Physical model experiment and numerical analysis on innovative gob-side entry retaining with thick and hard roofs

Abstract

Gob-side entry retaining is a common method in underground coal mining. Conventional gob-side entry retaining (CGER) always causes stress concentration and large deformation around roadways under the condition of thick and hard sandstone roofs. Thus, an innovative method of no pillar gob-side entry retaining (NPGER) in longwall mining is proposed in this paper. First, a physical model was established to explore the mechanism of the new method. The modeling results indicate that the progressive caving of the strata in the middle of the stope is consistent with CGER. The major difference between NPGER and CGER is that CGER collapsed with a structure of a long arm beam, but NPGER collapsed with a structure of a short arm beam near the roadway.

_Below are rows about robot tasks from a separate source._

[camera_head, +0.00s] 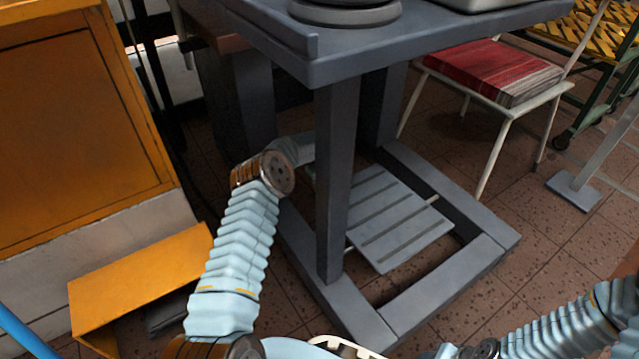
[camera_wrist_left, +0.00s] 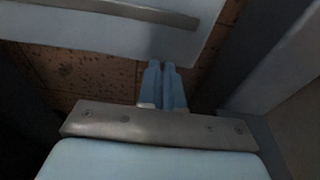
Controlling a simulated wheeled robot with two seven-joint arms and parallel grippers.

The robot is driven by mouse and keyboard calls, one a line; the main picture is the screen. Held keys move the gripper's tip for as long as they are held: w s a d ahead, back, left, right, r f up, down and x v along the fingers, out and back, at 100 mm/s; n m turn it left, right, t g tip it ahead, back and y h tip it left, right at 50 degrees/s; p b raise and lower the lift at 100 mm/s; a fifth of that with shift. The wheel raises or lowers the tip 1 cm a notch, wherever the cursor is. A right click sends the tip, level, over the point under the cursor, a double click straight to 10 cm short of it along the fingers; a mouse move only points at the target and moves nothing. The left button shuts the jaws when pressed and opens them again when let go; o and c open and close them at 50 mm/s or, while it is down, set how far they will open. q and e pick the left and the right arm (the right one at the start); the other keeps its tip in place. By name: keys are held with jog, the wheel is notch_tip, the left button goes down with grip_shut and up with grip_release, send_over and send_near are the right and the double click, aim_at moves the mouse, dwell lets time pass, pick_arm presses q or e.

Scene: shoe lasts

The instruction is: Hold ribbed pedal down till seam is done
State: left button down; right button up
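The ribbed pedal (camera_head: 398,220) is a grey slatted plate low inside the grey floor frame of the stand, in the head view. Its near part, with one raised rib, fills the top of the left wrist view (camera_wrist_left: 90,48). My left arm reaches behind the stand's front leg, so my left gripper is hidden in the head view. In the left wrist view my left gripper (camera_wrist_left: 162,66) has its two pale blue fingers together, empty, with the tips at the pedal's edge. I cannot tell whether they touch it. My right gripper is not in view. No seam is visible.
The stand's front leg (camera_head: 335,180) and floor frame (camera_head: 445,287) surround the pedal. A white-framed chair (camera_head: 497,112) with a red seat stands at right.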

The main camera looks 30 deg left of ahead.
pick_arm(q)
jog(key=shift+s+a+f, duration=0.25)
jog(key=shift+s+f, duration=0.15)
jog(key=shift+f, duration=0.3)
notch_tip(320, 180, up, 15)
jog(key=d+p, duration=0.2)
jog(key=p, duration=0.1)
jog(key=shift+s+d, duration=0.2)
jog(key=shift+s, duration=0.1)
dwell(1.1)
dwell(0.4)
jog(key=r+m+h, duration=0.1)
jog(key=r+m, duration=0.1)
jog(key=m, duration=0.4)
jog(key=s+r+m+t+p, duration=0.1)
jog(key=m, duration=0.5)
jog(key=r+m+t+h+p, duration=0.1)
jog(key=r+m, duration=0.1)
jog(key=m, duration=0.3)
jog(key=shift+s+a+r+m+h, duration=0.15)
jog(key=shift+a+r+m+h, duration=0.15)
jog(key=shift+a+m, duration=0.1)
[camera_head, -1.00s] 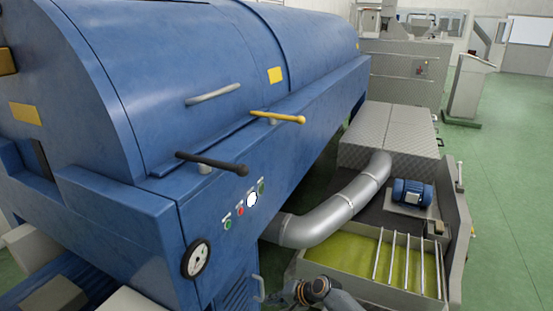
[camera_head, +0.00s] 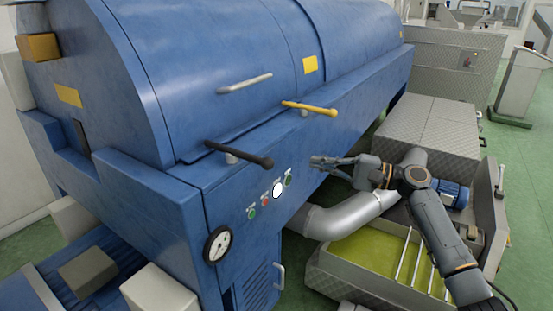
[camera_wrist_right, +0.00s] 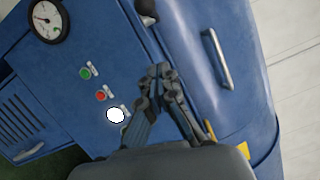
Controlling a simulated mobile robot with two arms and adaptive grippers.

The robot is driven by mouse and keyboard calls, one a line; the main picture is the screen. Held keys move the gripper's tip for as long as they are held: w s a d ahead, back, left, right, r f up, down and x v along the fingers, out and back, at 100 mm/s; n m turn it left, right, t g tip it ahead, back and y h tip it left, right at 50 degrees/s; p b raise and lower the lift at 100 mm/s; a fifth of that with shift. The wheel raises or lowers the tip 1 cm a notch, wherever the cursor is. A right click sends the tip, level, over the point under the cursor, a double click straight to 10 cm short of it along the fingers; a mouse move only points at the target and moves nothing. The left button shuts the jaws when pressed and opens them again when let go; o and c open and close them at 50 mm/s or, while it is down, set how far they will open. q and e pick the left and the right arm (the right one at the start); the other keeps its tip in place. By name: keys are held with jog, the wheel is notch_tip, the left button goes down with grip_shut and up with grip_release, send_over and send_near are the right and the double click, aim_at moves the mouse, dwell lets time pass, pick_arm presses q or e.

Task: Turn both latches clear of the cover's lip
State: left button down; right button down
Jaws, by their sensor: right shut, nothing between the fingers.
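The blue cover (camera_head: 200,60) is closed over the machine, with a grey handle on its front. A black latch (camera_head: 240,155) and a yellow latch (camera_head: 311,108) sit on short pivots along its lower edge. Their left ends point toward the cover's lip; I cannot tell exactly how far they overlap it. My right gripper (camera_head: 317,163) is shut and empty, in front of the blue front panel, right of the black latch's knob and below the yellow latch. In the right wrist view, my right gripper (camera_wrist_right: 160,72) shows near the black knob (camera_wrist_right: 147,12). My left gripper is out of view.
Coloured buttons (camera_head: 265,201) and a round gauge (camera_head: 217,244) are on the front panel. A silver pipe (camera_head: 345,218) and an open tank (camera_head: 365,250) with green liquid lie below my right arm. A blue motor (camera_head: 450,193) stands behind the arm.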

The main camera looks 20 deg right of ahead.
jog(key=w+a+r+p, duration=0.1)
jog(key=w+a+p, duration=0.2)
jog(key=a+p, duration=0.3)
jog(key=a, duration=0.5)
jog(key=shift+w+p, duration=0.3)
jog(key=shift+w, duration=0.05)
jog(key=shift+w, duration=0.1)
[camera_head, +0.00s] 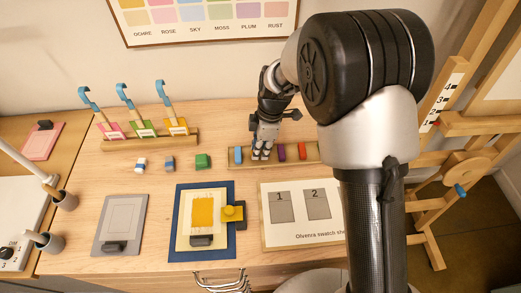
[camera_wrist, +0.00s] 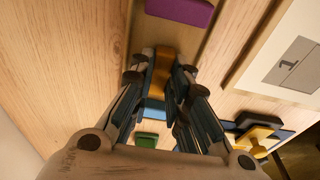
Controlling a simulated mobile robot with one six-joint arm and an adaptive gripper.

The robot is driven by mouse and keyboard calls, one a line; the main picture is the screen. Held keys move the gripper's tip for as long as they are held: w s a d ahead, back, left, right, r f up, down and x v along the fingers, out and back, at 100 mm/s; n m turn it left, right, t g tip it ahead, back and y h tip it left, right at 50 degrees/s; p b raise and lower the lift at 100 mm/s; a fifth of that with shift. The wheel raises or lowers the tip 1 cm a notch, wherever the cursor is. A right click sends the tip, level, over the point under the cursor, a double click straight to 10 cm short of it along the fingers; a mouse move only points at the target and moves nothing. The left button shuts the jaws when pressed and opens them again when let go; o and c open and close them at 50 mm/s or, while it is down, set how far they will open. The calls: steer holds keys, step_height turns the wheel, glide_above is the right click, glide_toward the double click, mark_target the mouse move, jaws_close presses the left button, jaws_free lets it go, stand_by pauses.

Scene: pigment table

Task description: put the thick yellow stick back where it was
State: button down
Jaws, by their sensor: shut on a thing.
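My gripper (camera_head: 262,154) is over the wooden stick tray (camera_head: 292,156), in the space between the blue stick (camera_head: 238,154) and the purple stick (camera_head: 281,152). In the wrist view my gripper (camera_wrist: 162,88) is shut on the thick yellow stick (camera_wrist: 163,72), an ochre-yellow bar between the fingers. The blue stick (camera_wrist: 154,108) and the purple stick (camera_wrist: 180,12) show on either side of it. In the head view the fingers hide the yellow stick. I cannot tell whether its underside touches the tray.
A red-orange stick (camera_head: 302,151) stands at the tray's right. A green block (camera_head: 203,161) is left of the tray. In front lie a blue mat (camera_head: 175,222) with a yellow knobbed block (camera_head: 233,212) and a numbered swatch board (camera_head: 300,235).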

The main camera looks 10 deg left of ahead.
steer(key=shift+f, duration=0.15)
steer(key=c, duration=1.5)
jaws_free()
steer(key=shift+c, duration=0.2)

In the end, a new roadway with a gangue rib was formed when the immediate roof and main roof slipped along the pre-cutting plane. Subsequently, the numerical simulation software Universal Distinct Element Code (UDEC) was adopted to establish the numerical model of the 8501 working face in Tangshangou coal mine. The NPGER process is simulated. The evolution of the roof structure and stress characteristics were clearly demonstrated. The results showed that the roof structure noticeably changed from a long beam to a short beam after roof fracturing. The retained roadway was under low stress conditions, and the stress was transferred to the deep rock. In the end, the NPGER method was applied in the field, and the results showed that the retained roadway could meet the requirements of the next working face, which may provide guidance for longwall mining with thick and hard roofs.